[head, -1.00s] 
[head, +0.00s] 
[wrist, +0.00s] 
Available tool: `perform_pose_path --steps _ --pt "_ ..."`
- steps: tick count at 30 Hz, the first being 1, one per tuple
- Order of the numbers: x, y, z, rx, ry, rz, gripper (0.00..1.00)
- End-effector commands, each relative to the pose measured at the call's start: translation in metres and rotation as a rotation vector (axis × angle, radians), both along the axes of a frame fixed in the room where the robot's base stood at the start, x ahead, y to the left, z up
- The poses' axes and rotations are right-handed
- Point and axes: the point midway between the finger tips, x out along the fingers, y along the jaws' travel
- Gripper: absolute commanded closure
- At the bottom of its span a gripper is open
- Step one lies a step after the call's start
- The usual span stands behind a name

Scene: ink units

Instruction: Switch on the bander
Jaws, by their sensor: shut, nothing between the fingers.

========================================

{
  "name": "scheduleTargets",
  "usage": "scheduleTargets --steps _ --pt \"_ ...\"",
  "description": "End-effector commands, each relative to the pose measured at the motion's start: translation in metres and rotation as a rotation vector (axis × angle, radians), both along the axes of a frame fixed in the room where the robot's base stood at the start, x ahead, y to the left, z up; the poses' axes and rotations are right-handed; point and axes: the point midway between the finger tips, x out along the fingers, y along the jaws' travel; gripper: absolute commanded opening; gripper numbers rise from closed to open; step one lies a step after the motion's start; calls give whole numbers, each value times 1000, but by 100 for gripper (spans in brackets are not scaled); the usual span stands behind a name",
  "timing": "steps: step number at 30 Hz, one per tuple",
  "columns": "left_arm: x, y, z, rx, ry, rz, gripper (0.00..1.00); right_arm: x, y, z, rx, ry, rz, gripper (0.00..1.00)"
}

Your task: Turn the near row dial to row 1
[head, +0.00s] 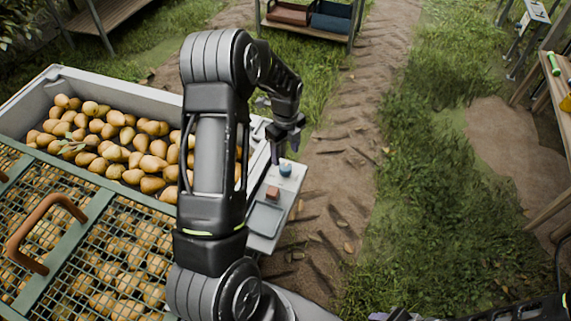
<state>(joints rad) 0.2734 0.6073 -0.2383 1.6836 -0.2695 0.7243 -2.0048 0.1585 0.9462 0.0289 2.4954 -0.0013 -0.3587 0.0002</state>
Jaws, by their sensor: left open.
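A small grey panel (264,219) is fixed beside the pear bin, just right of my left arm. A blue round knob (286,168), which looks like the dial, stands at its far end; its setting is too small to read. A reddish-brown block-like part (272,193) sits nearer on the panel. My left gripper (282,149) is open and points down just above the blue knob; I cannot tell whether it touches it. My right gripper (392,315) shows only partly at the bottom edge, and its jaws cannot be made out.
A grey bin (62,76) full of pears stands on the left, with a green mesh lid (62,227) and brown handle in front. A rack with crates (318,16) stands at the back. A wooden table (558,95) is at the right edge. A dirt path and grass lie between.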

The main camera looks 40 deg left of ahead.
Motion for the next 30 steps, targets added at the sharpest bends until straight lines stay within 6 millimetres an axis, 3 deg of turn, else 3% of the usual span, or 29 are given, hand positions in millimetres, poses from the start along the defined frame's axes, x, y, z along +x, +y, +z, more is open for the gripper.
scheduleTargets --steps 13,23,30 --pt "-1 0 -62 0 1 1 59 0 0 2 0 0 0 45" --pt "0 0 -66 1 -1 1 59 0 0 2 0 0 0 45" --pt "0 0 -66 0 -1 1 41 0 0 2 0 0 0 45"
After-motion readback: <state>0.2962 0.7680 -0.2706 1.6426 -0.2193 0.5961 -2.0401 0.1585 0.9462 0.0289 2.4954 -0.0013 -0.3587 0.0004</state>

========================================

What to work on: Quote the listing above, but only from the line that shows "Instruction: Switch on the bander" through the line that shows "Jaws, by their sensor: shut, nothing".

Response:
Instruction: Switch on the bander
Jaws, by their sensor: shut, nothing between the fingers.

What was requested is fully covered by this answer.